--- Provided data ---

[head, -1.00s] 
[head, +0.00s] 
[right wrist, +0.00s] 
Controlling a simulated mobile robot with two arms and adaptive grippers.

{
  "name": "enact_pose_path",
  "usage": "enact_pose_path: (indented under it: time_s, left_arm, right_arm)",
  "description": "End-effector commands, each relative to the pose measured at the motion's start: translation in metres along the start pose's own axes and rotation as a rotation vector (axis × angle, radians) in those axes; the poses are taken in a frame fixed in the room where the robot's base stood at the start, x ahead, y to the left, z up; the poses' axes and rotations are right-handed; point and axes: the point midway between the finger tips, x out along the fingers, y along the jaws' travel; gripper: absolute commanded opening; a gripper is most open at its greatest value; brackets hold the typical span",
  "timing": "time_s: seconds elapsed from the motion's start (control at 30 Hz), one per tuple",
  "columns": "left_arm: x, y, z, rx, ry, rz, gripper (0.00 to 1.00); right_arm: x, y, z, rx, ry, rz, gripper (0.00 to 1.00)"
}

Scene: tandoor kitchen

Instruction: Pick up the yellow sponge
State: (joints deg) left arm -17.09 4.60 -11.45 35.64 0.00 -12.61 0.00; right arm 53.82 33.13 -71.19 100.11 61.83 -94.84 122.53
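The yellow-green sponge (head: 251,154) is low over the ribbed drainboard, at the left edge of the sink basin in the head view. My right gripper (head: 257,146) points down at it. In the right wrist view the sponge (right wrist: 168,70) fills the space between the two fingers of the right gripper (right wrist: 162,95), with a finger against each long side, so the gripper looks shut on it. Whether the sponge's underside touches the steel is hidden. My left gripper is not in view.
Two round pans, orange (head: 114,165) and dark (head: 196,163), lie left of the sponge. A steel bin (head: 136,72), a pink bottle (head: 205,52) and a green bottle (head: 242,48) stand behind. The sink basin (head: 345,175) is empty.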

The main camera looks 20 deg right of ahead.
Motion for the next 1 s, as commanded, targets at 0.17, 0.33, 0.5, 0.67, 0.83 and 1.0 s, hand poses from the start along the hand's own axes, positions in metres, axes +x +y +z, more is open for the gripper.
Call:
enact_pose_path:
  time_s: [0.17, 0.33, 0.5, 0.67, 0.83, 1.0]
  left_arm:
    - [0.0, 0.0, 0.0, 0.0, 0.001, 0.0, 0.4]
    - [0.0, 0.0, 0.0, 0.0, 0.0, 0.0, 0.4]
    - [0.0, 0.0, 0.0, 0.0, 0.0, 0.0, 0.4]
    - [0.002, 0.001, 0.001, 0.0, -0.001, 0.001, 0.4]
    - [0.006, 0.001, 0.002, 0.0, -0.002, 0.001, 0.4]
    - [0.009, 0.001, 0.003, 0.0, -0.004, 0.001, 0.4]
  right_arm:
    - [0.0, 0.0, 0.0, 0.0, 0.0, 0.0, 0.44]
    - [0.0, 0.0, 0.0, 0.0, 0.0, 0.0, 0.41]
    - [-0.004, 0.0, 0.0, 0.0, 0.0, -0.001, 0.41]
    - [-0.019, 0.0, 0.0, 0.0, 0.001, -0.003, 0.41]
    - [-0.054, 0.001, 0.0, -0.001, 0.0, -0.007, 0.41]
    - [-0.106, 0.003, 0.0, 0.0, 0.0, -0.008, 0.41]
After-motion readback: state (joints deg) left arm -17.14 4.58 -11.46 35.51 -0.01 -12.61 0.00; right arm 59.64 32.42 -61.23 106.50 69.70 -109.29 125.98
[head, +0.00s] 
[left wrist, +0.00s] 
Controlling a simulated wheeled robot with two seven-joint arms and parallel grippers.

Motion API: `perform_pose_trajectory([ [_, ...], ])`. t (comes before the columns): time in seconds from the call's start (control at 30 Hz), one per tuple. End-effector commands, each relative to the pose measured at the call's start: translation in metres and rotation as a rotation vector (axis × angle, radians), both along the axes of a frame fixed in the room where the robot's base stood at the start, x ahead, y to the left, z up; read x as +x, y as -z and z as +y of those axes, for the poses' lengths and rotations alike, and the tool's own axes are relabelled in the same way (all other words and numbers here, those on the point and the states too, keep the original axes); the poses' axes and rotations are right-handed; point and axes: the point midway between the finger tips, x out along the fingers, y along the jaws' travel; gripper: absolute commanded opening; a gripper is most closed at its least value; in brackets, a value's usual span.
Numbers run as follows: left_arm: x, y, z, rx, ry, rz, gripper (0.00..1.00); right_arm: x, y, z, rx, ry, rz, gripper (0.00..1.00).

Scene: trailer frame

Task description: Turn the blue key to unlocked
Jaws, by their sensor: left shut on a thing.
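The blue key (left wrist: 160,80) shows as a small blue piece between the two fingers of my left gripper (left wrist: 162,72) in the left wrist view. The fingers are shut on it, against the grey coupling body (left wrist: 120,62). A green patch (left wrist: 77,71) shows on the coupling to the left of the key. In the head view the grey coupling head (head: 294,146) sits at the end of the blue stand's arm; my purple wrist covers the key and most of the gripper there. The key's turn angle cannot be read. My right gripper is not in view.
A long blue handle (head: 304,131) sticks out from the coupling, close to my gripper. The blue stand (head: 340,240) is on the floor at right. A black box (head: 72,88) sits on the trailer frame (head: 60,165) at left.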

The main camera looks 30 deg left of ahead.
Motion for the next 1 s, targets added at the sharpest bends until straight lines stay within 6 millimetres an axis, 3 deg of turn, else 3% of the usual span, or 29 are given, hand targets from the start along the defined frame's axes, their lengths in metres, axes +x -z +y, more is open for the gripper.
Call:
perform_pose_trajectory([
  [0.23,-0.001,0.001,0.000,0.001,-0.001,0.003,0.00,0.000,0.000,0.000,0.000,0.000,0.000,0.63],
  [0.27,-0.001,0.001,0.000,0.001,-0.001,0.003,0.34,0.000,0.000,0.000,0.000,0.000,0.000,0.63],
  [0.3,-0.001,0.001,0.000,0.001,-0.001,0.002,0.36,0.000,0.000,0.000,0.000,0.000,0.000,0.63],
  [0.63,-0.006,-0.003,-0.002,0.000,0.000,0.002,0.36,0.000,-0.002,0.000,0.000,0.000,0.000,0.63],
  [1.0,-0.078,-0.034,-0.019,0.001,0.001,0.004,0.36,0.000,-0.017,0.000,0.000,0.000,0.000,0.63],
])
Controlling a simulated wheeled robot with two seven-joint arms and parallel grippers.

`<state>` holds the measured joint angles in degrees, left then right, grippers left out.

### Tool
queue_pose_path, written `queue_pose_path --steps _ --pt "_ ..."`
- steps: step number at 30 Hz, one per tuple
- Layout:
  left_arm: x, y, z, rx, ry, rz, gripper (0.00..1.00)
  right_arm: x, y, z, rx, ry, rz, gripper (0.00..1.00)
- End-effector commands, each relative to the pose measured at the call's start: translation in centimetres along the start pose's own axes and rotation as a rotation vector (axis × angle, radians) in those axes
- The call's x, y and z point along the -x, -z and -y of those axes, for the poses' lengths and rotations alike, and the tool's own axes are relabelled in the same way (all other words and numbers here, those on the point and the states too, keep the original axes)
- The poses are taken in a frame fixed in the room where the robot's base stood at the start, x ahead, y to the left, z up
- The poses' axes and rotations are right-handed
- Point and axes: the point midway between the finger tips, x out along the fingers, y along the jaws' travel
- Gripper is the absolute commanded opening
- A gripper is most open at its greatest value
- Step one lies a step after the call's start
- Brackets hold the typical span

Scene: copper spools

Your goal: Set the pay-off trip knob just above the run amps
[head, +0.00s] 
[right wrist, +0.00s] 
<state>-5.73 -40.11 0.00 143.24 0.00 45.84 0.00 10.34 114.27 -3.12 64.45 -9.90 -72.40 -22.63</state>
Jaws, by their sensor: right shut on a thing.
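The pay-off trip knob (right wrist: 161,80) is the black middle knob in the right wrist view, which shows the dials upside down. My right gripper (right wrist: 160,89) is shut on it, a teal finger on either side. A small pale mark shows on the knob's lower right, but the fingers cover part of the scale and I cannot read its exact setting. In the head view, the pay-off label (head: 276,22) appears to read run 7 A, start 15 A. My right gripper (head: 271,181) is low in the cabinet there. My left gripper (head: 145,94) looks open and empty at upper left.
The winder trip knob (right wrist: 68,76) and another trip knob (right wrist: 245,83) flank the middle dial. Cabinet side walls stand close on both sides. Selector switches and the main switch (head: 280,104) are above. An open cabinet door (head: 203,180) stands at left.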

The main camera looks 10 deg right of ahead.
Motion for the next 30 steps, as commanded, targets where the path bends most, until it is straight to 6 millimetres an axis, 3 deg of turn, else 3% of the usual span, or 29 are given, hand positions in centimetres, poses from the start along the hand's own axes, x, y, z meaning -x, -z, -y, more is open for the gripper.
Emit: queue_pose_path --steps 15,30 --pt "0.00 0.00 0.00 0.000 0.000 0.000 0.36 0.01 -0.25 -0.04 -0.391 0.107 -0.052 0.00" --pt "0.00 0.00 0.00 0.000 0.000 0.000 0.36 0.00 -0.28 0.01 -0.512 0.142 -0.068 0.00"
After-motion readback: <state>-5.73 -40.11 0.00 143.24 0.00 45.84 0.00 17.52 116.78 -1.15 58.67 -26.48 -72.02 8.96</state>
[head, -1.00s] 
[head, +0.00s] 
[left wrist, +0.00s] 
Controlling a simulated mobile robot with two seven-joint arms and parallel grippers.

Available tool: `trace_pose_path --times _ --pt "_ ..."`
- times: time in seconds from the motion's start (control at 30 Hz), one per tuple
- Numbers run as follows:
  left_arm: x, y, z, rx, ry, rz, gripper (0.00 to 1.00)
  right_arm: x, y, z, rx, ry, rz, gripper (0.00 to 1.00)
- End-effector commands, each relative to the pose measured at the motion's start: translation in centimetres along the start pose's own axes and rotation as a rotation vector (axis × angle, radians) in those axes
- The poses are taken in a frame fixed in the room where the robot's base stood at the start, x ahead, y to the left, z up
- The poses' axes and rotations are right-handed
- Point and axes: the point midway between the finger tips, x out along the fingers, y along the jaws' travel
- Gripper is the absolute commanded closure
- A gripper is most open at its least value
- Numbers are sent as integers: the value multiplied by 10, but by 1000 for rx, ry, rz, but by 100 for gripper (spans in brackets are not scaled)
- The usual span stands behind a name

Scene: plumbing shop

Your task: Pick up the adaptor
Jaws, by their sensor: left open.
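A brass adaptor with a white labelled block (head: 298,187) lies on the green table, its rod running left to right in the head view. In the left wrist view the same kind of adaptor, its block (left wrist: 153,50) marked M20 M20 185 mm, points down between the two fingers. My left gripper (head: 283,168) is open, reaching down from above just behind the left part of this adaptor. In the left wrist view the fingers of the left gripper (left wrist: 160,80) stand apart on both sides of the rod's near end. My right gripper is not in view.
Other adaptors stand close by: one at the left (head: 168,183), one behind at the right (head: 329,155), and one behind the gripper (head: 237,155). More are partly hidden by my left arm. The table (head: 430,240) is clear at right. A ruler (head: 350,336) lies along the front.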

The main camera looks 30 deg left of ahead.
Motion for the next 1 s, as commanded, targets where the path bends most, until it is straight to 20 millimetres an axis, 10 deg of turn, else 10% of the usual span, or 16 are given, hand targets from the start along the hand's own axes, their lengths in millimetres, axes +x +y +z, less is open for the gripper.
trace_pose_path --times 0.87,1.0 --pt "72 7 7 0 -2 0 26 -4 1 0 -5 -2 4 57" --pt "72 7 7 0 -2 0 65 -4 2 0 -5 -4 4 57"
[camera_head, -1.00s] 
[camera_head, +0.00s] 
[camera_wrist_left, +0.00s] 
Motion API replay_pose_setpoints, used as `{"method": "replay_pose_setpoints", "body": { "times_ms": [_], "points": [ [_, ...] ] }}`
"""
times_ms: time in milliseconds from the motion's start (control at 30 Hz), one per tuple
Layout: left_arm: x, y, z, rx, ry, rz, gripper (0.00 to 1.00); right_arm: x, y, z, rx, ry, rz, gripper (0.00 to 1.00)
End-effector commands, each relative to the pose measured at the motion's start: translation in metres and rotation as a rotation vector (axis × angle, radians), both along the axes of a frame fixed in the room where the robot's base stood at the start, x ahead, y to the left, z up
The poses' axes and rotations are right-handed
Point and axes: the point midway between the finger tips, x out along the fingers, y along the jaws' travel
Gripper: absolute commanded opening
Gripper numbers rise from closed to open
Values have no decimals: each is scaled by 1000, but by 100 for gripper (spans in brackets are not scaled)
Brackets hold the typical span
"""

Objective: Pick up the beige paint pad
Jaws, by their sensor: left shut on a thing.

---

● Task prompt
Find every line that holds "alike" and copy it.

● Exercise answer
Motion API: `perform_pose_trajectory([ [_, ...], ])`. t (comes before the columns): time in seconds from the call's start (control at 30 Hz), one per tuple. End-effector commands, each relative to the pose measured at the call's start: translation in metres and rotation as a rotation vector (axis × angle, radians), both along the axes of a frame fixed in the room where the robot's base stood at the start, x ahead, y to the left, z up; read x as +x, y as -z and z as +y of those axes, for the poses' lengths and rotations alike, and the tool's own axes are relabelled in the same way (all other words and numbers here, those on the point and the states too, keep the original axes); the poses' axes and rotations are right-handed; point and axes: the point midway between the finger tips, x out along the fingers, y along the jaws' travel; gripper: absolute commanded opening; a gripper is most closed at its least value; in brackets, a value's usual span.
- The call's x, y and z point along the -x, -z and -y of those axes, for the poses' lengths and rotations alike, and the tool's own axes are relabelled in the same way (all other words and numbers here, those on the point and the states too, keep the original axes)

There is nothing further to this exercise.